(Manipulation episode records)
• • • • • • •

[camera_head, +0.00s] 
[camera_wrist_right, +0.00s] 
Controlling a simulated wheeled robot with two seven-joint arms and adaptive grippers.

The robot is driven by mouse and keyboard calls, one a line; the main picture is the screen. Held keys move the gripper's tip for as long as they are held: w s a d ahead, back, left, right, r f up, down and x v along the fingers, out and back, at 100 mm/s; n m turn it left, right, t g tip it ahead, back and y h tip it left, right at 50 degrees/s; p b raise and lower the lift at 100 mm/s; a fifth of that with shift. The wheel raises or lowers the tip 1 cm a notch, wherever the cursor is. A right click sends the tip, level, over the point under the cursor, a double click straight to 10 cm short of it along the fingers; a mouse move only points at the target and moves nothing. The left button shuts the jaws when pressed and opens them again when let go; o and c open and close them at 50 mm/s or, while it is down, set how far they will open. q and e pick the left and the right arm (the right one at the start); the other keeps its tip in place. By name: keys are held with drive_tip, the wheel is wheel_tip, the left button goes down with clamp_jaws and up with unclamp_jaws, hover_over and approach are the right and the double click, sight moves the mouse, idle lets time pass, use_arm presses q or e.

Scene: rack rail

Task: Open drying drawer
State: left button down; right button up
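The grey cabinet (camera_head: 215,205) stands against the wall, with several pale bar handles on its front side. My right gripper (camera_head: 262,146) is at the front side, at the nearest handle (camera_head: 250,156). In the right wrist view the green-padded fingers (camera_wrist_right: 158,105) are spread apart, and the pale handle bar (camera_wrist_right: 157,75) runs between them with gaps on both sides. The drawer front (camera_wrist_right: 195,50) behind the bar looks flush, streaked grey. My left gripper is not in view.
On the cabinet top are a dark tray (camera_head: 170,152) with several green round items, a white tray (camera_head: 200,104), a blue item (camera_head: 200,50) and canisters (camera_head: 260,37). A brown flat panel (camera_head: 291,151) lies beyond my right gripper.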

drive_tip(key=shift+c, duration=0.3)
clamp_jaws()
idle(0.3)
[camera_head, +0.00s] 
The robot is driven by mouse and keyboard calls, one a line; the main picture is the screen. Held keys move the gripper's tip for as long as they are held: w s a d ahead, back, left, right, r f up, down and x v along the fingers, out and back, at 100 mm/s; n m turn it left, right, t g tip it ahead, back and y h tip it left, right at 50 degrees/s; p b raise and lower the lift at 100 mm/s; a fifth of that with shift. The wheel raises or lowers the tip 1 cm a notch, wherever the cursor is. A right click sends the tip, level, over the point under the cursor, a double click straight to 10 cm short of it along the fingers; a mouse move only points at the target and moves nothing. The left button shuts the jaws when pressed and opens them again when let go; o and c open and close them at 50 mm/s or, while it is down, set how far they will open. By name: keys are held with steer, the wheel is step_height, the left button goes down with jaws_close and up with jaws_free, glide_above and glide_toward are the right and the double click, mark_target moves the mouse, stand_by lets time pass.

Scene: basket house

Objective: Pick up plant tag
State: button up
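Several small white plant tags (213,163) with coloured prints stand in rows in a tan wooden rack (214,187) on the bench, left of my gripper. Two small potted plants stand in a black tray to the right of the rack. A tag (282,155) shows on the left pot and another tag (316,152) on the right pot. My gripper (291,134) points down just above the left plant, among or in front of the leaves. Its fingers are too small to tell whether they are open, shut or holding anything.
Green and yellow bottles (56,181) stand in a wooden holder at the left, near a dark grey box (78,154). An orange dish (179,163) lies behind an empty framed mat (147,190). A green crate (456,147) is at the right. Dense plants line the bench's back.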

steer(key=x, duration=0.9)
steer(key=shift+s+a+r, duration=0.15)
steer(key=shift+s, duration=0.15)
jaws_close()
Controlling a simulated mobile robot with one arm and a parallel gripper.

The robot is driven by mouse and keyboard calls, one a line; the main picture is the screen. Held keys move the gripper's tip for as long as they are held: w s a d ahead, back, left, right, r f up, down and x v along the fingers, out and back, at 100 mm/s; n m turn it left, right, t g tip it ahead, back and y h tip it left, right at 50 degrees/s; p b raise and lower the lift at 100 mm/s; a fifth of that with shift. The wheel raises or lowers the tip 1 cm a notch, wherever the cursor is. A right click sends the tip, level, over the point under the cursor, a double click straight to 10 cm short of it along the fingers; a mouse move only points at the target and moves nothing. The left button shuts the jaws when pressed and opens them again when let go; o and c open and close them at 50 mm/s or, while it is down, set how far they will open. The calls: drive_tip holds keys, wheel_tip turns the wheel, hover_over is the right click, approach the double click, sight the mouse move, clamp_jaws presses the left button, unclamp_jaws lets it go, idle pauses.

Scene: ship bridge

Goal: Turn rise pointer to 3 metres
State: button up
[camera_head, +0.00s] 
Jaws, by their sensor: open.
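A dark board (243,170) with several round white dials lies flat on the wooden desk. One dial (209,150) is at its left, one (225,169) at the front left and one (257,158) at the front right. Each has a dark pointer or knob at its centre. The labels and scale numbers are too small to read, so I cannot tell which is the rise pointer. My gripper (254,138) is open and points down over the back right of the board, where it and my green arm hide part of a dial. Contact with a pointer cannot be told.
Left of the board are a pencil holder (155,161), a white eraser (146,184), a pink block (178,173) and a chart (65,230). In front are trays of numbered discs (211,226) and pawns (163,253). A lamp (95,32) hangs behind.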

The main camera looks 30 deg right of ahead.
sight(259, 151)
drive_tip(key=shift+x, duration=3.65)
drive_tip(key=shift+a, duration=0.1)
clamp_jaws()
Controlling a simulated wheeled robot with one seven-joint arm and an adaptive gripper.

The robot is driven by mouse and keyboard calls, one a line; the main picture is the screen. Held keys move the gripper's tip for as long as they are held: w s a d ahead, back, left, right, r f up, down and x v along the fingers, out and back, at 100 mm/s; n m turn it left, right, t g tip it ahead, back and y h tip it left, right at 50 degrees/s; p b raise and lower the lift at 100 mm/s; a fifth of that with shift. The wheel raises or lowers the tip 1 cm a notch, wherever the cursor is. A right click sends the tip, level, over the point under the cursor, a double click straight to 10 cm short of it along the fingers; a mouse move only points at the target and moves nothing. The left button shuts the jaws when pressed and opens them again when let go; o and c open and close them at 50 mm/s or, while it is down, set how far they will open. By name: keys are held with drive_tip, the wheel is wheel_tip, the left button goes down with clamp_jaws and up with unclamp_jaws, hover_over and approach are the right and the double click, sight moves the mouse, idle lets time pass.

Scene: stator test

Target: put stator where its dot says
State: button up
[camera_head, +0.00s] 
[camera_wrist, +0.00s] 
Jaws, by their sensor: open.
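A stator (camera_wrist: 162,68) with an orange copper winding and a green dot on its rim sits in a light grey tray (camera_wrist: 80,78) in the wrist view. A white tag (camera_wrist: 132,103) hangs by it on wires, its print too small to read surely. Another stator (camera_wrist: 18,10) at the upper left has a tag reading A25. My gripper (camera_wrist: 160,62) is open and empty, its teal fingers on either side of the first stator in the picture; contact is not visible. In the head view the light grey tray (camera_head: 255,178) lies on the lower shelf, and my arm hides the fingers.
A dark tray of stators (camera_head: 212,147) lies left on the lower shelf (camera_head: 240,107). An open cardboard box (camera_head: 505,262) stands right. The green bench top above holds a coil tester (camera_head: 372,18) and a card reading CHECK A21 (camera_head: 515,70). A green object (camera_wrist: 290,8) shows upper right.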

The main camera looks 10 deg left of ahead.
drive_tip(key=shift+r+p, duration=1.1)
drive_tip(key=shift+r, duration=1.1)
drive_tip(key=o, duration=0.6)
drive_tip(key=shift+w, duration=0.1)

• • • • • • •

* [Directive] Look through the material above and print exactly the lines from the one containing "Objective: Pick up plant tag" to the one containing "Controlling a simulated mobile", both included, and nothing more.

* [Result of this task]
Objective: Pick up plant tag
State: button up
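Several small white plant tags (213,163) with coloured prints stand in rows in a tan wooden rack (214,187) on the bench, left of my gripper. Two small potted plants stand in a black tray to the right of the rack. A tag (282,155) shows on the left pot and another tag (316,152) on the right pot. My gripper (291,134) points down just above the left plant, among or in front of the leaves. Its fingers are too small to tell whether they are open, shut or holding anything.
Green and yellow bottles (56,181) stand in a wooden holder at the left, near a dark grey box (78,154). An orange dish (179,163) lies behind an empty framed mat (147,190). A green crate (456,147) is at the right. Dense plants line the bench's back.

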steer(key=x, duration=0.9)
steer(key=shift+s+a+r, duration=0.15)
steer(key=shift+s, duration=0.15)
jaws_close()
Controlling a simulated mobile robot with one arm and a parallel gripper.

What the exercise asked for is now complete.